_Challenge_. Write out the data again in full, exactly as it reads.

☆ ☆ ☆ ☆ ☆ ☆ ☆

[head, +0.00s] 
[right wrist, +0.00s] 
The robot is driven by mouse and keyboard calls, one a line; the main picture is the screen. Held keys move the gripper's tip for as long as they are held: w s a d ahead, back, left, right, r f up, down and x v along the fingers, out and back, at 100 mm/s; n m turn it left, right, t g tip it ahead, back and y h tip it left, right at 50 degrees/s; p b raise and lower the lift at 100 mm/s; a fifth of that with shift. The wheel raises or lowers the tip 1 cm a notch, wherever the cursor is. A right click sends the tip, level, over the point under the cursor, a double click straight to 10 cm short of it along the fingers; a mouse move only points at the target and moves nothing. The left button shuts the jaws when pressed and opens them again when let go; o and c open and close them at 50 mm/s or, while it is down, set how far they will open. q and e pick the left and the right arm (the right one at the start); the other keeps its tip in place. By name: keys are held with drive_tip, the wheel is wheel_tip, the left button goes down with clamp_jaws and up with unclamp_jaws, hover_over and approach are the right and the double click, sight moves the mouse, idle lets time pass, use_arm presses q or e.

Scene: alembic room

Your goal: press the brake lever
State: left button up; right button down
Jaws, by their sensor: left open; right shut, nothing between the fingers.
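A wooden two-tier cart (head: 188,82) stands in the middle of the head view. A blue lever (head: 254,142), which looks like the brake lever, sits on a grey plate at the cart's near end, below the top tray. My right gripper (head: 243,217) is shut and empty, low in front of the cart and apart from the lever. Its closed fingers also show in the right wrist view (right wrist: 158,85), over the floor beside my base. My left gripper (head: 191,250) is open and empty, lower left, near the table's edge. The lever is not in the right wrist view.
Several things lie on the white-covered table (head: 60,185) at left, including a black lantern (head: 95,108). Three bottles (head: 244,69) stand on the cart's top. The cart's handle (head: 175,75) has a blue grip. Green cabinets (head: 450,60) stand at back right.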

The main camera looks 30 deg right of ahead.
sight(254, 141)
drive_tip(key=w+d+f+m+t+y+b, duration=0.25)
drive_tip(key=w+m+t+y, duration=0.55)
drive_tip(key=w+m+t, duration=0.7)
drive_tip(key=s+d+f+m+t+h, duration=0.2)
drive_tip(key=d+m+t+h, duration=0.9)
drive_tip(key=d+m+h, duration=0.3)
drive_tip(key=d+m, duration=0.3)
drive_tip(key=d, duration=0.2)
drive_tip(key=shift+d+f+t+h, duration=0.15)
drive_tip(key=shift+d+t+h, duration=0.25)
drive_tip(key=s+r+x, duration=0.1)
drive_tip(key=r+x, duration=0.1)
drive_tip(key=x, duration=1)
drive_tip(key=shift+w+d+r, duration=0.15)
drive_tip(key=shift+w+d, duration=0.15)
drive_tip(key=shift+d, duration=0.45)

☆ ☆ ☆ ☆ ☆ ☆ ☆

_Problem solution_.
[head, +0.00s] 
[right wrist, +0.00s] 
The robot is driven by mouse and keyboard calls, one a line; the main picture is the screen. Held keys move the gripper's tip for as long as they are held: w s a d ahead, back, left, right, r f up, down and x v along the fingers, out and back, at 100 mm/s; n m turn it left, right, t g tip it ahead, back and y h tip it left, right at 50 degrees/s; p b raise and lower the lift at 100 mm/s; a fifth of that with shift. The wheel raises or lowers the tip 1 cm a notch, wherever the cursor is. A right click sends the tip, level, over the point under the cursor, a double click straight to 10 cm short of it along the fingers; a mouse move only points at the target and moves nothing. The left button shuts the jaws when pressed and opens them again when let go; o and c open and close them at 50 mm/s or, while it is down, set how far they will open. q and e pick the left and the right arm (the right one at the start); the other keeps its tip in place. By name: keys are held with drive_tip, the wheel is wheel_tip, the left button goes down with clamp_jaws and up with unclamp_jaws, hover_over and approach are the right and the double click, sight moves the mouse, idle lets time pass, use_arm presses q or e.

Scene: alembic room

Your goal: press the brake lever
State: left button up; right button down
Jaws, by their sensor: left open; right shut, nothing between the fingers.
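A wooden two-tier cart (head: 188,82) stands in the middle of the head view. A blue lever (head: 254,142), which looks like the brake lever, sits on a grey plate at the cart's near end, below the top tray. My right gripper (head: 243,217) is shut and empty, low in front of the cart and apart from the lever. Its closed fingers also show in the right wrist view (right wrist: 158,85), over the floor beside my base. My left gripper (head: 191,250) is open and empty, lower left, near the table's edge. The lever is not in the right wrist view.
Several things lie on the white-covered table (head: 60,185) at left, including a black lantern (head: 95,108). Three bottles (head: 244,69) stand on the cart's top. The cart's handle (head: 175,75) has a blue grip. Green cabinets (head: 450,60) stand at back right.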

The main camera looks 30 deg right of ahead.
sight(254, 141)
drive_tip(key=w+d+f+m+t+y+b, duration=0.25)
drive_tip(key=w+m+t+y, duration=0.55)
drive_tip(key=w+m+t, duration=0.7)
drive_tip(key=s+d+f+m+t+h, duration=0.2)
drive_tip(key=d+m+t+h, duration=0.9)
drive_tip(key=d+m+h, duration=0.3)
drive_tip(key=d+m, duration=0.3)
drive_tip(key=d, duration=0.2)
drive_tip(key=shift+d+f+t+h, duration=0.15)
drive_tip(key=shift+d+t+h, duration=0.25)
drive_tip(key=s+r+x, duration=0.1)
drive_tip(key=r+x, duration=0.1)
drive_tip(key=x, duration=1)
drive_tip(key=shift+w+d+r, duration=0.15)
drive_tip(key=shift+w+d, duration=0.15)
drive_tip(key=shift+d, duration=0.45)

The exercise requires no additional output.